Nadie escapa al embrujo de una mesa bien puesta, servida con esmero y repleta de dulces envueltos en papeles brillantes, de manjares prohibidos en otras fechas, de platos que requieren largas y complejas elaboraciones, con copas finas llenas de licores, vinos y cavas de excepción. Todos los hogares se adornan, se visten de Navidad, con árboles ricamente engalanados con pequeños objetos dorados, plateados, rojos, azules y verdes. En todas las casas ocupa un lugar destacado el belén que recuerda precisamente el origen de esta tradición en la que el nacimiento de un niño pobre es el protagonista absoluto.

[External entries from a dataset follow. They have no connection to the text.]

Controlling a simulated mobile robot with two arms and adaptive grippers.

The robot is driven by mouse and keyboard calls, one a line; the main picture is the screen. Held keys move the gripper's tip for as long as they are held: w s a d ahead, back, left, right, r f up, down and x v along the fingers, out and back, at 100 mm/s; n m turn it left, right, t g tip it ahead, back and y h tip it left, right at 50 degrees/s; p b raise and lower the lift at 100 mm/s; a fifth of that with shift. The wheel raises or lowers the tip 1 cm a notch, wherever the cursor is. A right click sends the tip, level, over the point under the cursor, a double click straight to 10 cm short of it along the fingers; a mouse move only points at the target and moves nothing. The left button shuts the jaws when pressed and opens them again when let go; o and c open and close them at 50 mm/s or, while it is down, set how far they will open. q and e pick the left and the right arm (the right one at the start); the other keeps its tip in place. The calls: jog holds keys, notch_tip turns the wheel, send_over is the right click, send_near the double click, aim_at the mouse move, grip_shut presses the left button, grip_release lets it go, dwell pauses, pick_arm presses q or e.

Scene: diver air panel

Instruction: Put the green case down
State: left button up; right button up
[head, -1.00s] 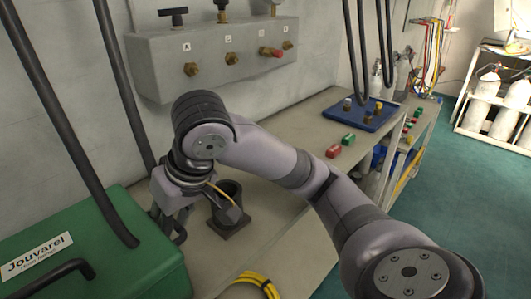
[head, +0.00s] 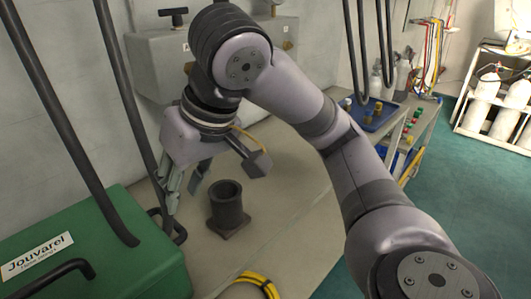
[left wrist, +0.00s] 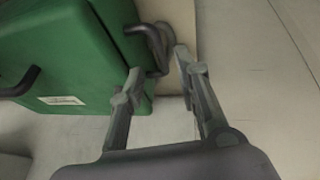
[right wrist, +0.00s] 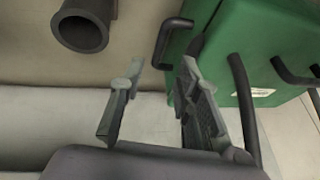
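The green case (head: 110,260) with a white label is at the lower left of the head view, against the bench's near end. Its dark side handle (head: 178,230) faces the black cup-shaped holder; whether its whole base rests on the bench is hidden. My right gripper (head: 184,188) is open and empty above that handle, apart from it; the right wrist view shows the handle (right wrist: 163,45) beyond the spread fingertips. My left gripper (left wrist: 158,78) is open in the left wrist view, beside the case (left wrist: 60,55), with nothing between its fingers. It is not visible in the head view.
The black holder (head: 228,205) stands on the bench just right of the case. A yellow coiled hose (head: 262,282) lies at the front edge. Dark hoses (head: 65,120) hang down over the case. A grey valve panel (head: 155,65) is on the wall behind.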

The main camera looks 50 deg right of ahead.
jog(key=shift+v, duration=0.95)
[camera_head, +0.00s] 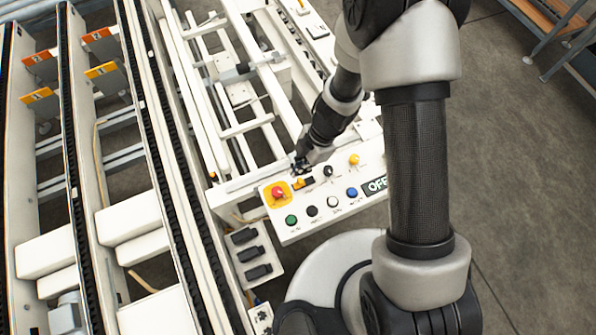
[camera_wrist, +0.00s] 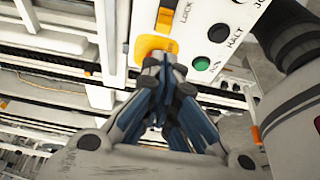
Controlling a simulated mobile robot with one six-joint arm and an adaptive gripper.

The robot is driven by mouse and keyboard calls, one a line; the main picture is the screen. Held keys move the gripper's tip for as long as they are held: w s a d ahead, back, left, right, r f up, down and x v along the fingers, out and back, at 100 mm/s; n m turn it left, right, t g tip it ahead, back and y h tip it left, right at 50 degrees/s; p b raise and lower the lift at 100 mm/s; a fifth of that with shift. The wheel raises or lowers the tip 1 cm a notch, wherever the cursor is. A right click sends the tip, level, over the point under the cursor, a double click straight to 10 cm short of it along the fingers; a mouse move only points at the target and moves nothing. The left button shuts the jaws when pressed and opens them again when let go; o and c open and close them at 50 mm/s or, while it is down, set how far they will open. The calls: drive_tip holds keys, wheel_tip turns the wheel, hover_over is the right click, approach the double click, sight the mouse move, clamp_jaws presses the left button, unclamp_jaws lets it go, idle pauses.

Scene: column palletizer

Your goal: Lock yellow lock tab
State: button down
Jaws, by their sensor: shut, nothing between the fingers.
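The yellow-orange lock tab (camera_head: 299,184) sits in a dark slot on the white control panel (camera_head: 286,236). In the wrist view the lock tab (camera_wrist: 165,19) shows at the top, with dark slot beyond it and the printed word LOCK to its right. My gripper (camera_head: 300,168) is at the panel's far edge, close to the tab. In the wrist view my gripper (camera_wrist: 163,62) has its fingertips together and empty, in front of a yellow plate (camera_wrist: 146,45). Whether the fingertips touch the panel cannot be told.
A red button (camera_head: 278,192) on a yellow plate is left of the tab. Green (camera_head: 291,219), black, white and blue buttons line the panel's near side. A black knob (camera_head: 327,171) and yellow knob (camera_head: 354,159) are to the right. White conveyor frames stand behind.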

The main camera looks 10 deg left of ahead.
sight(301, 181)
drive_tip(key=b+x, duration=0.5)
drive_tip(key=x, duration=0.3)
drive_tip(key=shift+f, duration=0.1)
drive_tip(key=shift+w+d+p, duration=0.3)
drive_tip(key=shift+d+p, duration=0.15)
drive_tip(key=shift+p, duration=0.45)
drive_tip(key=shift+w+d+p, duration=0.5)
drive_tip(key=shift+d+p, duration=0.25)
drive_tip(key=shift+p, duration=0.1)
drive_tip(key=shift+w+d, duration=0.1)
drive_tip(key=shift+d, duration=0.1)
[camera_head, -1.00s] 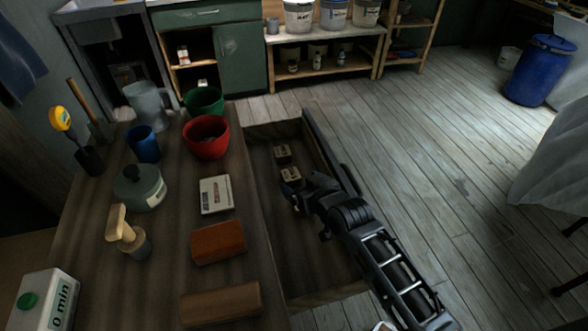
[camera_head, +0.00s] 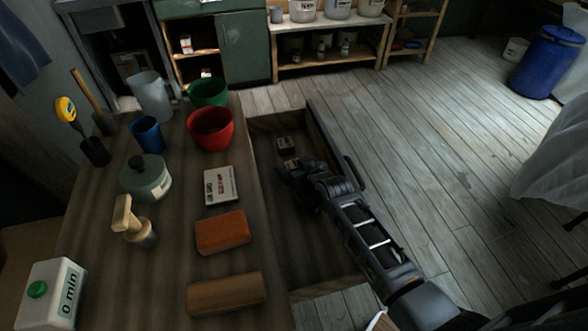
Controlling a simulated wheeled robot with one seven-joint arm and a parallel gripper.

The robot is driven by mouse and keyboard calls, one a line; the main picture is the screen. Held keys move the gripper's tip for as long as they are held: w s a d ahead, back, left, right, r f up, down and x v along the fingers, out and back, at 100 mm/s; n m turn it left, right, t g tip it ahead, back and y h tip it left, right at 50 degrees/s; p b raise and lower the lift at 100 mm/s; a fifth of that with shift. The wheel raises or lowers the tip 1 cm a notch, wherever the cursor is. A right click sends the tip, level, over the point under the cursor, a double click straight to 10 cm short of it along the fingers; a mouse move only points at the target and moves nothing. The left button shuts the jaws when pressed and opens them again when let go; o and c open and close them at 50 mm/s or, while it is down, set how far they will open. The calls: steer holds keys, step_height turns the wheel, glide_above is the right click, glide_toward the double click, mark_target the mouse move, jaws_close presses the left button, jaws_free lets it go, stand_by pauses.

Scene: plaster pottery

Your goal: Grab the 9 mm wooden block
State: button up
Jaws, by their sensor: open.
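Two small pale wooden blocks lie in the open drawer (camera_head: 307,272) at the right of the workbench. The nearer block (camera_head: 289,161) is mostly hidden behind my gripper. The marks are too small to read, so I cannot tell which block is the 9 mm one. My gripper (camera_head: 287,172) is inside the drawer, right at the near side of the nearer block. It is open. Its fingertips are dark and hard to make out, and I cannot tell whether they touch the block.
The drawer's right wall (camera_head: 333,145) runs close beside my arm. On the workbench (camera_head: 175,215) stand a red pot (camera_head: 210,130), a green pot (camera_head: 209,92), a blue cup (camera_head: 147,134), a lidded jar (camera_head: 146,178), a white box (camera_head: 220,186) and an orange brick (camera_head: 222,232). The drawer's near part is empty.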

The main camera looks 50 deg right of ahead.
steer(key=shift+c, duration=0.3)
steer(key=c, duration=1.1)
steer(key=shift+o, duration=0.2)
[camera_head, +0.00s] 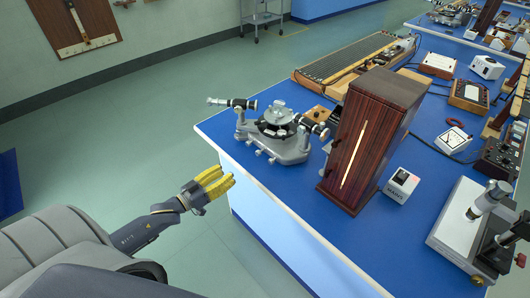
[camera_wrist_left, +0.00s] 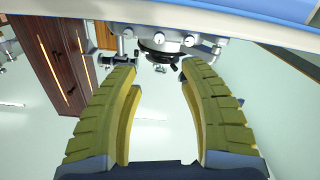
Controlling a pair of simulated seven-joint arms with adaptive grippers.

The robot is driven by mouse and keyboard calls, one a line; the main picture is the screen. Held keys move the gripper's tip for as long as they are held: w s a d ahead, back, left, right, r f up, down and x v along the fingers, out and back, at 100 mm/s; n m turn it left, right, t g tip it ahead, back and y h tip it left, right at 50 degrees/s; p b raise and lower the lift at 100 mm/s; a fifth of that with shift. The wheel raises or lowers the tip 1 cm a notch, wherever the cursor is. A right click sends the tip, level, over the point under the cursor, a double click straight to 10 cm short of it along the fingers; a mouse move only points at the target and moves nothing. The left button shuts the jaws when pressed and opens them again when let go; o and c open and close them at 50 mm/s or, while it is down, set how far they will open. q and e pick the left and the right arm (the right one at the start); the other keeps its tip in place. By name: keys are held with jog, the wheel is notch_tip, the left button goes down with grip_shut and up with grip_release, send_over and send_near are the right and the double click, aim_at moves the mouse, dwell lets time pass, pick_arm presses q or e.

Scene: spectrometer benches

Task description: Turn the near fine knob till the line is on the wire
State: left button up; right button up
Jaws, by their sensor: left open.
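The grey spectrometer (camera_head: 290,150) stands on the blue bench near its left corner, with a dark round table on top and a telescope tube (camera_head: 232,102) pointing left. Several small knobs (camera_head: 258,152) stick out along its near edge; I cannot tell which is the near fine knob. The line and the wire cannot be seen. My left gripper (camera_head: 217,181) has yellow fingers and is off the bench, left of and lower than the spectrometer, touching nothing. In the left wrist view my left gripper (camera_wrist_left: 160,68) is open and empty, with the spectrometer (camera_wrist_left: 165,45) beyond its fingertips. My right gripper is not in view.
A tall dark wooden box (camera_head: 372,125) with a bright vertical slit stands just right of the spectrometer. A small white box (camera_head: 401,183) and a grey-based stand (camera_head: 462,222) are farther right. The bench edge (camera_head: 240,168) lies between my left gripper and the spectrometer.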

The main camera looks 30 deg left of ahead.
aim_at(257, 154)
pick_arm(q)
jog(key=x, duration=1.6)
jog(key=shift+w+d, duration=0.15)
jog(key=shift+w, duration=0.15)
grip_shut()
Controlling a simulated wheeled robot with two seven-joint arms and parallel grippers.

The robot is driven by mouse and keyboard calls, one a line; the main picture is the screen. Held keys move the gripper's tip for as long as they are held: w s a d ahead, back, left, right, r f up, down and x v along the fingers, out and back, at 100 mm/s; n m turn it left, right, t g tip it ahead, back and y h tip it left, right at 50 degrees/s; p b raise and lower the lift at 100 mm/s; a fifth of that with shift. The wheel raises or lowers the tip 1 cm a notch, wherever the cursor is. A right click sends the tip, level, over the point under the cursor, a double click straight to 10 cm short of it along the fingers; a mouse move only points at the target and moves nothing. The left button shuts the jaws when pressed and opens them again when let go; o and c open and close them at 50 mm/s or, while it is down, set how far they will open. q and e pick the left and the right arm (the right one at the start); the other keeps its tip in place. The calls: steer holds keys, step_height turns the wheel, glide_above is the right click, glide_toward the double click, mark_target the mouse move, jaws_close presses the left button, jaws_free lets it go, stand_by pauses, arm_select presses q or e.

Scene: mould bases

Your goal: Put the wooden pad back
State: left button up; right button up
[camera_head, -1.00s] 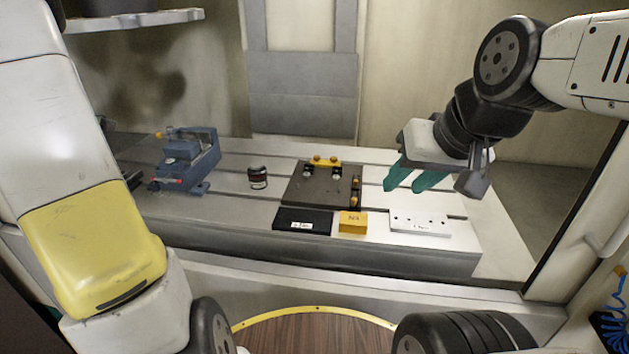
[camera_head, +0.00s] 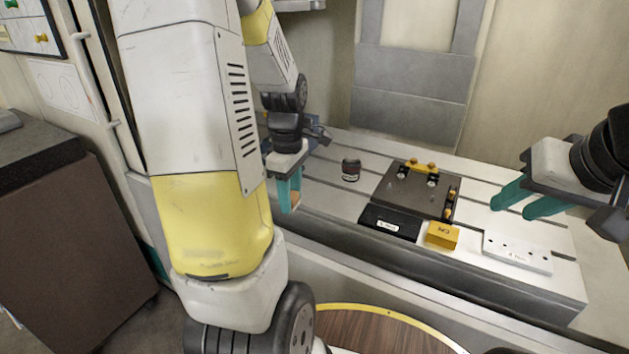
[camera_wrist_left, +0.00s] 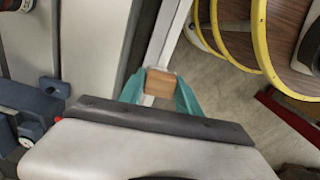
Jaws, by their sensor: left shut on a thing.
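The wooden pad is a small light-brown block. It shows in the left wrist view (camera_wrist_left: 160,83) between two teal fingertips, and only partly in the head view (camera_head: 295,198). My left gripper (camera_head: 288,204) is shut on the pad and holds it at the front left of the grey slotted table (camera_head: 325,170). My left fingers also show in the left wrist view (camera_wrist_left: 160,92). My right gripper (camera_head: 514,208) has its teal fingers apart with nothing between them, over the right part of the table.
A dark fixture plate (camera_head: 415,190) with orange parts stands mid-table, with a black block (camera_head: 390,222), yellow block (camera_head: 442,235) and white plate (camera_head: 517,252) in front. A dark jar (camera_head: 350,169) stands left. A blue vise (camera_wrist_left: 30,105) shows in the wrist view. A cabinet (camera_head: 70,225) stands far left.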

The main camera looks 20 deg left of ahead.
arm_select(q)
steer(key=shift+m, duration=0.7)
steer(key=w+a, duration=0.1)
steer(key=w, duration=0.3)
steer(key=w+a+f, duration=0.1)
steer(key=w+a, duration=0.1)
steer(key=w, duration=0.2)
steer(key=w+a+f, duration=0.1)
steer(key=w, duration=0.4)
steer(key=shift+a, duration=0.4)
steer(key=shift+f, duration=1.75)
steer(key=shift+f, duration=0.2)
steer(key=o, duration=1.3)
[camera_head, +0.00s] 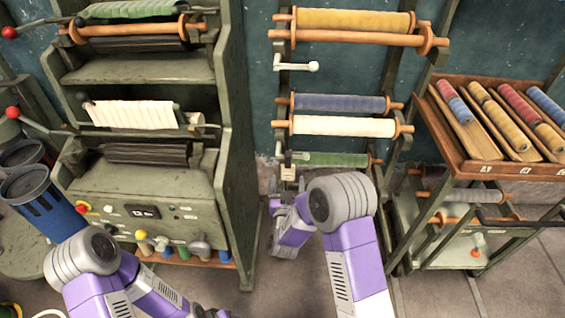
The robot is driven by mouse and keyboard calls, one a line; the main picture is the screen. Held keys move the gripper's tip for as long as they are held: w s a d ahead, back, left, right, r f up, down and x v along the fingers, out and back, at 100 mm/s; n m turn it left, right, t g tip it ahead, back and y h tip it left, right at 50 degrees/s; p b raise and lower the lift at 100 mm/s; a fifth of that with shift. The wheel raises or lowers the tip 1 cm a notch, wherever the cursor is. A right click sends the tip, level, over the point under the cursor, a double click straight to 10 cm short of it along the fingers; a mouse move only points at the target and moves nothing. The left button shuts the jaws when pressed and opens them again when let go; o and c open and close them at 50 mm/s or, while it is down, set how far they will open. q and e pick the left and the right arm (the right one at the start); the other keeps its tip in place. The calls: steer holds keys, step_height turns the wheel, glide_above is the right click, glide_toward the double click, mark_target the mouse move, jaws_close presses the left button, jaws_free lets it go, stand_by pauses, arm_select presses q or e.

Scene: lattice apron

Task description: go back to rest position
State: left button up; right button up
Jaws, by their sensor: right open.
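My right arm, purple and grey, reaches forward in the lower middle of the head view. My right gripper (285,222) is low in front of the roll rack, partly covered by my own arm. It is open, and I see nothing held in it. My left arm shows at the lower left, bent near the machine's front. Only a small part at the bottom edge hints at its far end, and the left gripper's jaws do not show.
A green-grey machine (228,150) with levers and a control panel stands at left. The rack ahead holds yellow (345,20), blue (340,103) and white (343,126) rolls. A wooden tray (460,155) of coloured rolls tops a cart at right. Blue bins (40,200) stand far left.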

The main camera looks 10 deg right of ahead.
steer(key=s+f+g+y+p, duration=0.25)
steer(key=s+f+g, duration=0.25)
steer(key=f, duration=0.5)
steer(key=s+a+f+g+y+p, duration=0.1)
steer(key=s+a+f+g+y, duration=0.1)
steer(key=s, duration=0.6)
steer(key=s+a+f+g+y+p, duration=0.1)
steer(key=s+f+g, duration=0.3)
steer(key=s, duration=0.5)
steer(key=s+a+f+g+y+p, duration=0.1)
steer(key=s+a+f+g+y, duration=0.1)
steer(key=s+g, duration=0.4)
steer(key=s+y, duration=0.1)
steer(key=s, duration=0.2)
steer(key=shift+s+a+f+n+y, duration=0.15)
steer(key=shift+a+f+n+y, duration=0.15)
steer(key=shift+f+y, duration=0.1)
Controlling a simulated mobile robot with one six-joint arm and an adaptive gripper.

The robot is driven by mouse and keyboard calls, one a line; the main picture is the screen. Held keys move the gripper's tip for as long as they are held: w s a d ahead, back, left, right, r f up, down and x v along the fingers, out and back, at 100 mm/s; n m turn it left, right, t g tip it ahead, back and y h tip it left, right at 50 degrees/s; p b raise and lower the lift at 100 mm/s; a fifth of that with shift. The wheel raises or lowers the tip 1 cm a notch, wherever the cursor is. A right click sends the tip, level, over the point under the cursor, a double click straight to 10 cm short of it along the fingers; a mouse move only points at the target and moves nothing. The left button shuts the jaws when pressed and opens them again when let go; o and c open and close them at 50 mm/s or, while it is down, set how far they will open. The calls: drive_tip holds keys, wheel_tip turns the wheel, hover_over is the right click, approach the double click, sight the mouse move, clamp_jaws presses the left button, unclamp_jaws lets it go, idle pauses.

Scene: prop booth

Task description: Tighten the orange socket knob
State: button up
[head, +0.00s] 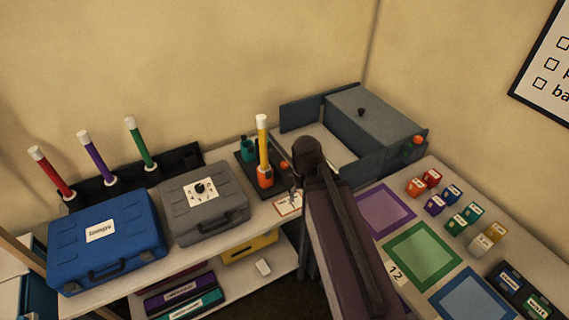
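An orange socket (265,178) stands on a dark base plate on the bench. A yellow baton (262,145) with a white tip stands upright in it. A small orange knob (284,165) shows just right of the socket, close to my arm. My gripper (295,194) seems to be at the left side of my dark arm, close to the socket and above a small white card. It is small and partly hidden by my arm, so its fingers and any contact with the knob are unclear.
Left of the socket are a teal cup (247,148), a grey case (203,200) and a blue case (106,238). Behind the cases stand red, purple and green batons. A grey box (375,115) with another orange knob (418,140) is behind my arm. Coloured mats and small blocks lie right.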

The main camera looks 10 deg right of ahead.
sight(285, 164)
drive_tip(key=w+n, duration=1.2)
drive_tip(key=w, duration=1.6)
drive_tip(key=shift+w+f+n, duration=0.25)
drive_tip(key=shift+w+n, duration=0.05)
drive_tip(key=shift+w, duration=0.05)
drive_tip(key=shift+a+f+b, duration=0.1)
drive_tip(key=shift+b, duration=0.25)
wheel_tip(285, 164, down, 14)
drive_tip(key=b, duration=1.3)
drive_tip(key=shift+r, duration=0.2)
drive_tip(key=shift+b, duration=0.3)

Pues en las calles de cualquier ciudad, y en la nuestra también, tenemos estos días la oportunidad de asomarnos a otra realidad bien distinta: la pobreza. Aunque muchos transeúntes se quejan de la pésima imagen que da a Palma la presencia de mendigos en todas las esquinas, y a pesar de que muchos otros manifiestan su convencimiento de que se trata de redes organizadas de delincuentes, lo cierto es que están ahí poniendo en evidencia una situación límite.

Sentados sobre un suelo helado, vestidos pobremente, con carteles que exhiben su precaria situación con faltas de ortografía, a veces incluso con niños a su lado, los mendigos ocupan diversos puntos neurálgicos de Palma, especialmente en las proximidades de los grandes comercios y de algunas iglesias. Es muy posible que formen parte de redes organizadas, quizá se marchen mañana a otra ciudad, pero no podemos eludir una realidad que se impone. Mientras el resto de los mortales, que goza de cierta estabilidad económica, dedica tiempo, esfuerzo y dinero a decidir, escoger, comprar y envolver regalos para familiares y amigos, la mirada triste de estas personas nos dedica una llamada de atención a nuestras conciencias.